Out & About …

… on the North York Moors, or wherever I happen to be.

Who was this Guy Fawkes anyway?

I posted yesterday that Bonfire Night developed in celebration of the foiling of the Gunpowder Plot. Re-reading it, this sort of implied that it was unplanned public rejoicing, but although the first bonfires may have been lit spontaneously soon after he was captured as news quickly spread throughout the city, soon afterward Parliament made it compulsory to remember the night by enacting that every parish light a bonfire in celebration. An Act which continued up until the 19th century when it was repealed.

As I write this, on this first day of Lockdown 2, while the fireworks are only slightly muted, there is a definite lack of smoke in the atmosphere usually associated with Bonfire Night. No effigies of Guy Fawkes along with the occasional Trump and Farage will go up in flames tonight.

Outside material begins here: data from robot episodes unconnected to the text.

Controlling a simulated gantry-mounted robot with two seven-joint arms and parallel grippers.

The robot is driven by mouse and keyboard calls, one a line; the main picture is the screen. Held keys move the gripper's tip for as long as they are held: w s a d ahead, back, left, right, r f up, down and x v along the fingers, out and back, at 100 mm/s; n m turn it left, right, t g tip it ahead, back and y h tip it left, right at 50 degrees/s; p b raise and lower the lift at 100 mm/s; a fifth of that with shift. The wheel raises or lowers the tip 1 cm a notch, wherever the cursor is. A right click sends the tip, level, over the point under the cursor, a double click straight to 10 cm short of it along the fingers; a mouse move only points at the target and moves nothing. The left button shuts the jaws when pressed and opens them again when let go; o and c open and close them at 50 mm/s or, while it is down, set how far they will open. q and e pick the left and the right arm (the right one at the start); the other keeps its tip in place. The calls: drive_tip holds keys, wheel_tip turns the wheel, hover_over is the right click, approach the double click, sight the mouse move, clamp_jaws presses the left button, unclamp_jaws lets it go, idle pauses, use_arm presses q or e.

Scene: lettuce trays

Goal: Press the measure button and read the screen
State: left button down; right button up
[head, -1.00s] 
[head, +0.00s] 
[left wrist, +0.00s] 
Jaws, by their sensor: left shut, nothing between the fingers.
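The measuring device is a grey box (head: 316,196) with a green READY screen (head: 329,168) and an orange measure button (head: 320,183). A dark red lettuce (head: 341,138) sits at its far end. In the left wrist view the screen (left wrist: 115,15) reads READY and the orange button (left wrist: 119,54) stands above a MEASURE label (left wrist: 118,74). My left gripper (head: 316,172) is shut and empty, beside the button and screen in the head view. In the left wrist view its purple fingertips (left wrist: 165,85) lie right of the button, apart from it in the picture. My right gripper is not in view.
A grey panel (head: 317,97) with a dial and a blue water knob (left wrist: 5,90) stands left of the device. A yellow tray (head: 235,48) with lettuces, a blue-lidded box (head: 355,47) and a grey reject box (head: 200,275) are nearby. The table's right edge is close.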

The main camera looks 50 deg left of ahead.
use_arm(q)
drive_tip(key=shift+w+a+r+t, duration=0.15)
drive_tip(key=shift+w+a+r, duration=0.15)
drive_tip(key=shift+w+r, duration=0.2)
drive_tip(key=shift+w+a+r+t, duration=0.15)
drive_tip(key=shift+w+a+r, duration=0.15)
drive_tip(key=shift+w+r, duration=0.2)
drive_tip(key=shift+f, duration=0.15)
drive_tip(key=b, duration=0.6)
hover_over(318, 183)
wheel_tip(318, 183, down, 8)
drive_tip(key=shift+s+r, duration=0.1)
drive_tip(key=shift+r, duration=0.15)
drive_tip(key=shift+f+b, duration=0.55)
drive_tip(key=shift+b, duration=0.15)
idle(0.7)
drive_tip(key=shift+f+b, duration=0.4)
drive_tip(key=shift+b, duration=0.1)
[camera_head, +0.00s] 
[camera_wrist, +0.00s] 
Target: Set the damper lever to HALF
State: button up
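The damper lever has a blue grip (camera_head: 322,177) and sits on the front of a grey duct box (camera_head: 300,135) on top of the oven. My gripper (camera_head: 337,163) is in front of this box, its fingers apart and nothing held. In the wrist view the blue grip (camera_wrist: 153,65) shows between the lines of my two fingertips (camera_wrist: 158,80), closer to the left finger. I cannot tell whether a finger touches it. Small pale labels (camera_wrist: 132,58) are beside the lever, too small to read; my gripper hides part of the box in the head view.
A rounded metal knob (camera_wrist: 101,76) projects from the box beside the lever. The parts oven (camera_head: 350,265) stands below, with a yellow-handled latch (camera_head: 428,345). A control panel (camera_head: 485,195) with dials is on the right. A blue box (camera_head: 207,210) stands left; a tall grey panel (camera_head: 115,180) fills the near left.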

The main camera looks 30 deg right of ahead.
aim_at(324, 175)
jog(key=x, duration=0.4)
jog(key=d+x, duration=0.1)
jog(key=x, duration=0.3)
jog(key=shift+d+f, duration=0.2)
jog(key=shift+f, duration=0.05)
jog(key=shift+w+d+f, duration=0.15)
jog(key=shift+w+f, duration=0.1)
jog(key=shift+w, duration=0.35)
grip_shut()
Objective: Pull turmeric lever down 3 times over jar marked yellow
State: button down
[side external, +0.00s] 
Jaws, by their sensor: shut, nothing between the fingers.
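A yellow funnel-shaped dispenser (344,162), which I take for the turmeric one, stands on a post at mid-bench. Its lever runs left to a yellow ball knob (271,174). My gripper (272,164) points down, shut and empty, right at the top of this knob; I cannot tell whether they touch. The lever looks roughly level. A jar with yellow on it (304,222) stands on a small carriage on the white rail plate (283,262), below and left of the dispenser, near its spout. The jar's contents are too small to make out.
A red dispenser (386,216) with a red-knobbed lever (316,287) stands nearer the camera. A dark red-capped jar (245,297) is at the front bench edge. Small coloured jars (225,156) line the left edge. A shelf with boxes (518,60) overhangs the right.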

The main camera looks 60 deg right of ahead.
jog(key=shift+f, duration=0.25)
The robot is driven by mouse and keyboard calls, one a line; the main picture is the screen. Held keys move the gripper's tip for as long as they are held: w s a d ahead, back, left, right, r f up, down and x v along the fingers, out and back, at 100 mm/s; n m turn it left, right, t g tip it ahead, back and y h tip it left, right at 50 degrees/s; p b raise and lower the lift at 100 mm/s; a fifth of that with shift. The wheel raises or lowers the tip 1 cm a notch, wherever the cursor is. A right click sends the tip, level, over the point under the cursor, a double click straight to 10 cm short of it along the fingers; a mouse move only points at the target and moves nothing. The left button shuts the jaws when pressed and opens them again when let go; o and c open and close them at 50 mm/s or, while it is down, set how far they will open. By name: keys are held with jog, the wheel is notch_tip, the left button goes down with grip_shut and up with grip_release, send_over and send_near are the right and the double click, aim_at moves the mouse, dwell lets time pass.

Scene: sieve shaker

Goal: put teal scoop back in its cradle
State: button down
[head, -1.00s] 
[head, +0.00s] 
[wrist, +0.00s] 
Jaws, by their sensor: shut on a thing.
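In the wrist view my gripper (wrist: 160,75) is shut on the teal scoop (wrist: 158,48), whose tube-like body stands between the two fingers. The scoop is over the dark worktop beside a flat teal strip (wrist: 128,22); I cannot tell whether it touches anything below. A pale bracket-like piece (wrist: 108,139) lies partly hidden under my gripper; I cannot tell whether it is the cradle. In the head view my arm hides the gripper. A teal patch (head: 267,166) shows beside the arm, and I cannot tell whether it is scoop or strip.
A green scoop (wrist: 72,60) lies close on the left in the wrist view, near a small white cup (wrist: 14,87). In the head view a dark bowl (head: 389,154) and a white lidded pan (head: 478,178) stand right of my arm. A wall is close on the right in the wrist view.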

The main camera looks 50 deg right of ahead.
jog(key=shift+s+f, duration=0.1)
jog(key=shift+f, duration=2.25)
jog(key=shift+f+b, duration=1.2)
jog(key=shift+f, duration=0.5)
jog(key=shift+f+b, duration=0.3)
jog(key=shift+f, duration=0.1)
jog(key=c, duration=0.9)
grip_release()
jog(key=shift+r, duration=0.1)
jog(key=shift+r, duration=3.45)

But who was this Guy Fawkes fellow anyway, who ended being the face of the failed Gunpowder Plot of 1605? His fame in the 21st-century is often associated with a muckraking right-wing website. He is portrayed both as an anarchist and “the last honest man to enter parliament”. In modern terminology, he was certainly a terrorist, prepared to kill King James I and the Lords intending to replace them with Catholic peers and with a Catholic Queen.

In fact, Guy Fawkes was born a Protestant and was intelligent and well educated, who after his conversion to Catholicism became a religious zealot. He served in the Spanish Army for 13 years, where he gained a lot of experience in using gunpowder in siege warfare which is why he was recruited into the plot as the fourth member. This expertise in gunpowder is perhaps questionable as it is estimated that he gathered enough to blow up the House of Parliament 25 times over. Talk about overkill.

The plot was foiled by a letter sent to William Parker, the 4th Baron Monteagle, a Catholic peer, warning him that Parliament was going to be blown up when it reconvened and telling him not to go there. Monteagle passed it to Robert Cecil, who had been Queen Elizabeth’s right-hand man (think Dominic Cummings in tights and a ruff). And that’s what led to the searching of the undercroft and the discovery of Guy Fawkes, a tragic figure guarding his gunpowder.

In the aftermath, 12 conspirators were either killed during their arrest or else tried and executed. A thirteenth plotter, Francis Tresham, the final one to be recruited, died in prison of natural causes before his execution.

Or did he?

There is a conspiracy theory that Tresham was in fact an undercover agent and the sender of the letter to Monteagle. It is said he was helped to escape from the Tower of London and smuggled out of the country to the continent.

An autumnal photo for today. Cliff Rigg Wood, the National Trust property near Great Ayton. Still a fine display in spite of the recent storms.